CAIRO (Reuters) - Egypt's Adel Imam, the Arab world's most famous comic actor, had a conviction and three-month prison sentence for insulting Islam in his films and plays overturned on appeal, a state newspaper reported on Thursday.
Imam, 71, has poked fun at officials in his comedies and politicians of all colors during a 40-year career, although he was publicly criticized by many Egyptians for failing to back protests against former President Hosni Mubarak. His more serious films dealt with the rise of Islamic militancy.
Egypt's liberals, leftists and others are worried that Islamists who have emerged as the dominant political force in post-Mubarak Egypt will stifle social and cultural freedoms.

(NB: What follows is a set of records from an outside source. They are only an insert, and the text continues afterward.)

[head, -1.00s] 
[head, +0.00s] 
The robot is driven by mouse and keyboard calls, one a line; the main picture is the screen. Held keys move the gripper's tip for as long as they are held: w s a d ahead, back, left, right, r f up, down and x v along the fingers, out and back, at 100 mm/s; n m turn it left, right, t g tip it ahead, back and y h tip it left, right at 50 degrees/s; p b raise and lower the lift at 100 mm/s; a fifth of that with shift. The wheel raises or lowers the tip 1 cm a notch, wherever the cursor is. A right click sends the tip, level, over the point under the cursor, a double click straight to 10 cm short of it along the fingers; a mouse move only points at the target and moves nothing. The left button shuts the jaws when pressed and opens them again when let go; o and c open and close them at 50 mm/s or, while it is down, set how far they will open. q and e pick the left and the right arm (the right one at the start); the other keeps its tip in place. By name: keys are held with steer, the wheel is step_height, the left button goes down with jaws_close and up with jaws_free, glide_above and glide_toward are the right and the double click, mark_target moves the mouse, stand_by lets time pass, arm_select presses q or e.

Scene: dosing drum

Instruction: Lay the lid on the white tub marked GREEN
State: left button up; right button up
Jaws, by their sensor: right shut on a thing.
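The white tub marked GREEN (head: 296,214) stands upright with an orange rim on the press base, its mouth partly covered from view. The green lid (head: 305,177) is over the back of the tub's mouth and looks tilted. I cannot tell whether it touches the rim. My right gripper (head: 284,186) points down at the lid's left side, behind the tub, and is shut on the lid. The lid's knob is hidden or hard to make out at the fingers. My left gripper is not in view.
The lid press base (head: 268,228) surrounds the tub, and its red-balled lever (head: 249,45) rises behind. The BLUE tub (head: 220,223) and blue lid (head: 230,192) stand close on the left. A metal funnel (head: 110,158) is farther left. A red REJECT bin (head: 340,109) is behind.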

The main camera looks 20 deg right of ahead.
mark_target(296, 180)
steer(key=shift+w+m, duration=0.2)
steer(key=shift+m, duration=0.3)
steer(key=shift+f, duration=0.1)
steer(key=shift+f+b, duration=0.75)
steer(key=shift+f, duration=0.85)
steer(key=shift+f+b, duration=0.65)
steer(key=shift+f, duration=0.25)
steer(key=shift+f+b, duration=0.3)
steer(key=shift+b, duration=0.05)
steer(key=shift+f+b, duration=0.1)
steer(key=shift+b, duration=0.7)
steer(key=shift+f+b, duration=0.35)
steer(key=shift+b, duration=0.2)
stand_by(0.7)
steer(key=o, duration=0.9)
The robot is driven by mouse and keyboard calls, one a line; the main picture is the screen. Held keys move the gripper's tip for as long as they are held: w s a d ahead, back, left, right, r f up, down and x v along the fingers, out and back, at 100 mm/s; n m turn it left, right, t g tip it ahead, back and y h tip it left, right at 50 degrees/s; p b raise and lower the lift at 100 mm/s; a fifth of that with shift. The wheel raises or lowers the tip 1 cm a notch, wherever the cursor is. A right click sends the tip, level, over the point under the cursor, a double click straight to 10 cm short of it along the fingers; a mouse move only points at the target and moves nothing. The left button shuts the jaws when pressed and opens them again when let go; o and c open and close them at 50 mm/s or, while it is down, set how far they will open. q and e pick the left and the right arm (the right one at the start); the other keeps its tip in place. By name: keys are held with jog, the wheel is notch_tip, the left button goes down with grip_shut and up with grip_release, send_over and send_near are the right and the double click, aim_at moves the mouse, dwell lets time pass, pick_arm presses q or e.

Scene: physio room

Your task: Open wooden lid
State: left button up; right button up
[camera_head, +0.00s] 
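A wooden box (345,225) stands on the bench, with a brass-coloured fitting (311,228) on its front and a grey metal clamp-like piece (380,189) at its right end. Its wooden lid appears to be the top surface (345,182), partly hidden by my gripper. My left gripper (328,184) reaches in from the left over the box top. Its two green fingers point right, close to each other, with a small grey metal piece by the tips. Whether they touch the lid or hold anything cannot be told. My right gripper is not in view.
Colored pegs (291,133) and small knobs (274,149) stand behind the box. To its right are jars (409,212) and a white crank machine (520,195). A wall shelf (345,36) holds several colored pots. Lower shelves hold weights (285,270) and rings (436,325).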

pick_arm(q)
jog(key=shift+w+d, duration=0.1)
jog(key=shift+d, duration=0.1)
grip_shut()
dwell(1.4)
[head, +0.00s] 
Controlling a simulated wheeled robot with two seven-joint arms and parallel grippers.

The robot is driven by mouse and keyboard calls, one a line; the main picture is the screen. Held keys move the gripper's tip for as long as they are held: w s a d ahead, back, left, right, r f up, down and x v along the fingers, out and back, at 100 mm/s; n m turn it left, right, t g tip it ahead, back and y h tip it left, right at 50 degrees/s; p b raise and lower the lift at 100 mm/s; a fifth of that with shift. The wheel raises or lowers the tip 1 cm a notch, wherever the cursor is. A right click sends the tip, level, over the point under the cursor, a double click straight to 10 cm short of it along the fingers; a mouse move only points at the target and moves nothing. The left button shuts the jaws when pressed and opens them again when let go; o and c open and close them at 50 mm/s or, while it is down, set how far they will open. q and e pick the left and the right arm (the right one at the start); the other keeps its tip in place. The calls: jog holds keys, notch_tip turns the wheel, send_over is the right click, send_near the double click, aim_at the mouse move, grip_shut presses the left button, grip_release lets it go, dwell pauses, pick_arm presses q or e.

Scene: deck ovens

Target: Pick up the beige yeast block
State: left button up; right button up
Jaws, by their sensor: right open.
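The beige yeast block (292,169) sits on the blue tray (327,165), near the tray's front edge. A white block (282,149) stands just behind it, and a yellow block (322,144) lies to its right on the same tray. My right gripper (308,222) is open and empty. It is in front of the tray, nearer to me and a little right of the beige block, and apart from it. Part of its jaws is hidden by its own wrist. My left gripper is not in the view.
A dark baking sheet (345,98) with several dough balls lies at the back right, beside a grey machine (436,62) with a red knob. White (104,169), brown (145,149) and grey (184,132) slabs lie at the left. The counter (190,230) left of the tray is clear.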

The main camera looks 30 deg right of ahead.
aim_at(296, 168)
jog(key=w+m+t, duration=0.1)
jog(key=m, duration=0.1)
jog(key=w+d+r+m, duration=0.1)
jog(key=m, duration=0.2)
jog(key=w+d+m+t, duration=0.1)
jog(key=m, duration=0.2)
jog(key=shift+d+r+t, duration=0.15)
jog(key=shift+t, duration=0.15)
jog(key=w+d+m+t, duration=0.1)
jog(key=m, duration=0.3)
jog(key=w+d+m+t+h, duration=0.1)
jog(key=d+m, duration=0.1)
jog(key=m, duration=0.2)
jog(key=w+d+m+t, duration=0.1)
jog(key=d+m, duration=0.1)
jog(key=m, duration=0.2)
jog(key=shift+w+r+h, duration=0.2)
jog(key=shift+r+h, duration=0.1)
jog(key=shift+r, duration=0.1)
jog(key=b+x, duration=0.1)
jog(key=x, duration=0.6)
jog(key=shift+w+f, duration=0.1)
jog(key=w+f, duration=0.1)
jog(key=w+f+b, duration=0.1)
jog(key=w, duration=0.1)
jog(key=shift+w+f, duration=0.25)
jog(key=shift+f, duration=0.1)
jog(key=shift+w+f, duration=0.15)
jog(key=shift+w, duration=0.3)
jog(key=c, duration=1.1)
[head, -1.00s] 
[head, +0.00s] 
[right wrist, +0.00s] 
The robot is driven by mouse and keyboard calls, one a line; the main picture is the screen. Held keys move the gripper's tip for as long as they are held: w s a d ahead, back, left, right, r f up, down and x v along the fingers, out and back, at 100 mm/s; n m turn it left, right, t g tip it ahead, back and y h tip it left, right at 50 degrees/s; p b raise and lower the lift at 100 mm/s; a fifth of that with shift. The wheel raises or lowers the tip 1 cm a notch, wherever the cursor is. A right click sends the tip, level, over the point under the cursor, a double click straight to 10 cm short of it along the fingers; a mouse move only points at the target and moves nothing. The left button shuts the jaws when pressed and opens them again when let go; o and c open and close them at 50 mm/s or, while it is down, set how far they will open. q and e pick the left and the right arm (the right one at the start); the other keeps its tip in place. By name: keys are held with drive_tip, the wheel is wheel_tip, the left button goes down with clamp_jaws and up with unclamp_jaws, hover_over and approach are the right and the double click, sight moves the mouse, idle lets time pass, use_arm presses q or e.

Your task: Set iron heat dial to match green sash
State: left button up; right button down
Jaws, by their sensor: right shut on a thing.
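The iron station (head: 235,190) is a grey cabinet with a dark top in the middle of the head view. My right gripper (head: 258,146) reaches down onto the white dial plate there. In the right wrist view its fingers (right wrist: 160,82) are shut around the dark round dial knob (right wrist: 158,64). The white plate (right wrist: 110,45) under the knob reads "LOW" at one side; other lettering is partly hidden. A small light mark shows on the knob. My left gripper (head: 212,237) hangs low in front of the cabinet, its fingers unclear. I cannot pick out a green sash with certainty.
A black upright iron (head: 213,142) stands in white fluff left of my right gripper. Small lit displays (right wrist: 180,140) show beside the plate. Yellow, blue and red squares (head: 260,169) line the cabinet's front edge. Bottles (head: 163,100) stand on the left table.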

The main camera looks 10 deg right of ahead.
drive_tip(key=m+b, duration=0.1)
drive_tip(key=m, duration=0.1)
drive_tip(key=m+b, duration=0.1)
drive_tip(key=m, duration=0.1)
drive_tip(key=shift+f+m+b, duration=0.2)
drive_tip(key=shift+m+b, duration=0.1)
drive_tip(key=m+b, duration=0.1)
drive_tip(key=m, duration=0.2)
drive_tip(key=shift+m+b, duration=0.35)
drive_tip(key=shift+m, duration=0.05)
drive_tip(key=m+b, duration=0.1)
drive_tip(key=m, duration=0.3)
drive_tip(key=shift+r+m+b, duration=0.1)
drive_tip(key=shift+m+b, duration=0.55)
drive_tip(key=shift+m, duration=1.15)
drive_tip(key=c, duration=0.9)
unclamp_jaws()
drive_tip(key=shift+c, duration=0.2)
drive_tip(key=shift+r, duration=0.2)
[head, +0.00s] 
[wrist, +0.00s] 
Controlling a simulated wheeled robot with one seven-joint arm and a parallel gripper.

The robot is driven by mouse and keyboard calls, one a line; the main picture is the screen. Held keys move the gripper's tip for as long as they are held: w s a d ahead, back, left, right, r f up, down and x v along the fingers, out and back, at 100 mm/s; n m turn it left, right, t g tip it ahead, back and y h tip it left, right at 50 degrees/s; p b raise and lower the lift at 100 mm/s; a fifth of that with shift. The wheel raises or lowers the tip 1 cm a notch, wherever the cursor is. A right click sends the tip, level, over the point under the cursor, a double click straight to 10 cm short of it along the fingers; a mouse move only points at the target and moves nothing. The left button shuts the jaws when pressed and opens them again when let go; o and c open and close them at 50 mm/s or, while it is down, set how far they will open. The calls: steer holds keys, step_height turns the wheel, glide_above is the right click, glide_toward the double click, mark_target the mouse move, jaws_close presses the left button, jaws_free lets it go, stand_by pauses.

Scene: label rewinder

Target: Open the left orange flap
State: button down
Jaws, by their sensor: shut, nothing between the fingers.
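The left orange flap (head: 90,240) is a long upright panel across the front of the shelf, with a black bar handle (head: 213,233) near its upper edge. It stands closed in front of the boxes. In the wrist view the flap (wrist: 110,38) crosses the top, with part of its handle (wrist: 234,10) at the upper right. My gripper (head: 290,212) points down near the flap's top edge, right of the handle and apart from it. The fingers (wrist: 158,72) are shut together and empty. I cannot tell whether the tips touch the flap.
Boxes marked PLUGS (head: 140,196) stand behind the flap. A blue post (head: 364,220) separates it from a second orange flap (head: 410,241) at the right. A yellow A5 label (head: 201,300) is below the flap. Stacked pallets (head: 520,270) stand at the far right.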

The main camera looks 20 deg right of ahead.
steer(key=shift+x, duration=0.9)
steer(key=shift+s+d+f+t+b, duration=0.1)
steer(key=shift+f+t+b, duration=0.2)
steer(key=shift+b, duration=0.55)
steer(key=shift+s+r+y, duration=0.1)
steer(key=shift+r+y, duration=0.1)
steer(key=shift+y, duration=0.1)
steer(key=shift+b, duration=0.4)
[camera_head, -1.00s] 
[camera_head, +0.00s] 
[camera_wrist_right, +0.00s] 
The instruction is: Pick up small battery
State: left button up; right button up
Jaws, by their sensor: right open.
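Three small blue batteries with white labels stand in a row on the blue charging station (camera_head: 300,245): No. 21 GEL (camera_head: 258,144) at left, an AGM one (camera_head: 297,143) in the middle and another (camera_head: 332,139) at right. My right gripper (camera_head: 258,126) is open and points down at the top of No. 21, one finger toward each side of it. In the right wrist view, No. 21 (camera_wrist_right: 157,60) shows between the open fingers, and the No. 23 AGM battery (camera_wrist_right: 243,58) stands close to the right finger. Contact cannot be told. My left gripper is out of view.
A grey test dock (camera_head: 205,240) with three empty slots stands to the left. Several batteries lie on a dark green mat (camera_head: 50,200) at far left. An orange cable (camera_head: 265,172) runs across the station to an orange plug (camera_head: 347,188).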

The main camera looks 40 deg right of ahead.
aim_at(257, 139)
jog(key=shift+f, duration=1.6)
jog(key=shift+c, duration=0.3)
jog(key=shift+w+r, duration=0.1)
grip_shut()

A misdemeanor court overruled the verdict handed down in February against Imam, citing the "absence of a crime", state newspaper Al-Ahram reported on its website. It added that the actor had to pay attorney fees and other legal costs.
His lawyer and court officials could not immediately be reached for comment.
Hundreds of demonstrators gathered in front of the court earlier in the day to support Imam. "We want freedom of creativity" and "No to prosecuting creative artists," chanted the crowd, which included directors, producers and actors.
"This is an unjust case against Imam and a stifling of freedom of expression," actress Jihan Fadel said. "If Imam's appeal is not accepted, this will pave the way for more obstacles in the path of all creative people in Egypt."
But some passers-by shouted "Jail Imam", while two men yelled at the crowd "Imam has always been the enemy of Islam." Some opponents of the actor argued outside the court with his supporters. His backers had banners saying "Art is not heresy."
The case against Imam, whose presence in any move or theatre cast virtually guarantees a box-office hit, was brought by Asran Mansour, a lawyer with ties to Islamist groups.
The sentence against Imam was issued a few weeks after Islamists swept most seats in a parliamentary vote.
Mansour accused the actor of offending Islam and its symbols, including beards and the galabiya, a loose-fitting garment often worn by hardline Islamists, the newspaper said.
The galabiya robe is also traditional dress for Egyptians, whether Muslims or Christians, in rural areas.
Among films and plays targeted by the lawyer were the movie "Morgan Ahmed Morgan" and the play "Al-Zaeem" ("The Leader"), the report said.
Imam was also fined 1,000 Egyptian pounds ($170), a court document showed.
Court cases against directors, actors, artists and intellectuals accused of failing to respect religious authority are relatively common in Egypt.
Magy Morgan, one of Imam's supporters, said outside the court: "The revolution was fought for freedom of expression and to see a case like this is a disgrace."